Occorre imparare ad ascoltare, non più solo udire; occorre prestare attenzione ai dettagli, alle tipologie di comunicazione, ai volti, agli sguardi, alle posture…è necessario osservare con attenzione per poter cogliere le emozioni altrui, sospendendo i nostri pensieri così da poter disporci verso l’altro nell’epoché[11].
Il rispetto dell’altro è un aspetto fondamentale, il quale nella cura educativa non si può assolutamente tralasciare, perché l’altro porta con sé una sua intimità che non può assolutamente essere violata. Chi aiuta, non può giudicare, ma solo agire in modo educativo.

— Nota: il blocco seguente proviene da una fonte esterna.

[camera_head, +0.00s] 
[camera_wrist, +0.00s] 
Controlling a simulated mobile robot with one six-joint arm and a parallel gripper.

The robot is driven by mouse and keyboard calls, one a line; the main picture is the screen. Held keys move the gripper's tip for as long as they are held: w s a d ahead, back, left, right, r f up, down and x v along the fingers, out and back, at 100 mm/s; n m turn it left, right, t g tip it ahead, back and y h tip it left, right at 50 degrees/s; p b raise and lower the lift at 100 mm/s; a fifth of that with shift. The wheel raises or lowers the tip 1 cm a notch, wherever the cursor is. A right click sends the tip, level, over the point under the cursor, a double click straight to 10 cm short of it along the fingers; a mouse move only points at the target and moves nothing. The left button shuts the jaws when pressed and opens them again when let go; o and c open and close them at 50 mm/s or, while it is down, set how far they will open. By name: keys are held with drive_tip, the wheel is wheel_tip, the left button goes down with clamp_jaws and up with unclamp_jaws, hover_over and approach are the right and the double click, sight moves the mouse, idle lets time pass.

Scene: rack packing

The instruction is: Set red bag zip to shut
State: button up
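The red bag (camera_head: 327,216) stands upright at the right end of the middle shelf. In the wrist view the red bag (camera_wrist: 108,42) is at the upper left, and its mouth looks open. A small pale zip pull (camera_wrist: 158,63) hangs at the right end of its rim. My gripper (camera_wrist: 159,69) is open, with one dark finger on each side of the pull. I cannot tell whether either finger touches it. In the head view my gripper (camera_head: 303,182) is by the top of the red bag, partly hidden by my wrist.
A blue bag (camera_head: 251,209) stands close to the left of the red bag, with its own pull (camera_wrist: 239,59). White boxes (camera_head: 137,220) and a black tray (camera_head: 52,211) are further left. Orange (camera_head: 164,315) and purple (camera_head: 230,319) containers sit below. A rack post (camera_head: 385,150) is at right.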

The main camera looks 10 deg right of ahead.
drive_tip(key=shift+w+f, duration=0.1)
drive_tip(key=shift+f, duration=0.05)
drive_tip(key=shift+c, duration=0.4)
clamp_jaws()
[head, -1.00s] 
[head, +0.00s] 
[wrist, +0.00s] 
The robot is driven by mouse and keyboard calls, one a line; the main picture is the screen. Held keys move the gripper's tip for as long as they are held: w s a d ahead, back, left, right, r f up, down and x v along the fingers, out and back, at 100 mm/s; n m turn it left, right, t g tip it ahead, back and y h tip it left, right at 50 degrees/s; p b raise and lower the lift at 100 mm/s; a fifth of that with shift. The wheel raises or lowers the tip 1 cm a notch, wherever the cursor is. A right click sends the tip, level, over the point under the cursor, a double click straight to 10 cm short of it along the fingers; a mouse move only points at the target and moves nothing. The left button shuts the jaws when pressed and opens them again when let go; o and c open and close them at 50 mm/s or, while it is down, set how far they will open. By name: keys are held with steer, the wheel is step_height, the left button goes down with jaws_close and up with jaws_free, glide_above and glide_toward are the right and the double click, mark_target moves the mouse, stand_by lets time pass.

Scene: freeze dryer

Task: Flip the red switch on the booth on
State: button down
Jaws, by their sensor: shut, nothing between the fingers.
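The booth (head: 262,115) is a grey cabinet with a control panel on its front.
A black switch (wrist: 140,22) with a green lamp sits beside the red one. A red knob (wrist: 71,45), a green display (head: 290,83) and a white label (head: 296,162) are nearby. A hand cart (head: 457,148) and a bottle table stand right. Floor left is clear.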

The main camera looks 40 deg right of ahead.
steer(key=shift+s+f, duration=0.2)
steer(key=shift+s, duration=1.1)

[1] Boffo V., “Relazioni educative: tra comunicazione e cura. Autori e testi”, Apogeo, 2016, Ravenna. p. VII
[2] Ibidem.
[3] Buber M. “L’Io e il Tu”, Pavia, Italia, Bonomi
[4] Bowlby, J. (2000). Attaccamento e perdita vol. 1 – L’Attaccamento alla madre. Torino, Italia: Bollati Boringhieri.
[5] Boffo V., “Relazioni educative: tra comunicazione e cura. Autori e testi”, Apogeo, 2016, Ravenna p. 102
[6] Anche i media hanno un ruolo e influiscono in maniera determinante sui modelli di comportamento, plasmando le dinamiche comunicative stesse.
[7] Boffo V. Cura di sé e formazione degli educatori
[8] Mortari, L. (2005). Aver cura della vita della mente. Roma, Italia: Carocci.
[9] Boffo, V. (2011). Relazioni educative: tra comunicazione e cura. Ravenna, Italia: Apogeo Education.
[10] Boffo V. Cura di sé e formazione degli educatori
[11]contributori di Wikipedia. (2020, January 31). Sospensione del giudizio.
Retrieved from https://it.wikipedia.org/wiki/Sospensione_del_giudizio: “La sospensione del giudizio o epoché (traslitterazione del greco antico “ἐποχή” ossia “sospensione”) è l’astensione da un determinato giudizio o valutazione, qualora non risultino disponibili sufficienti elementi per formulare il giudizio stesso.”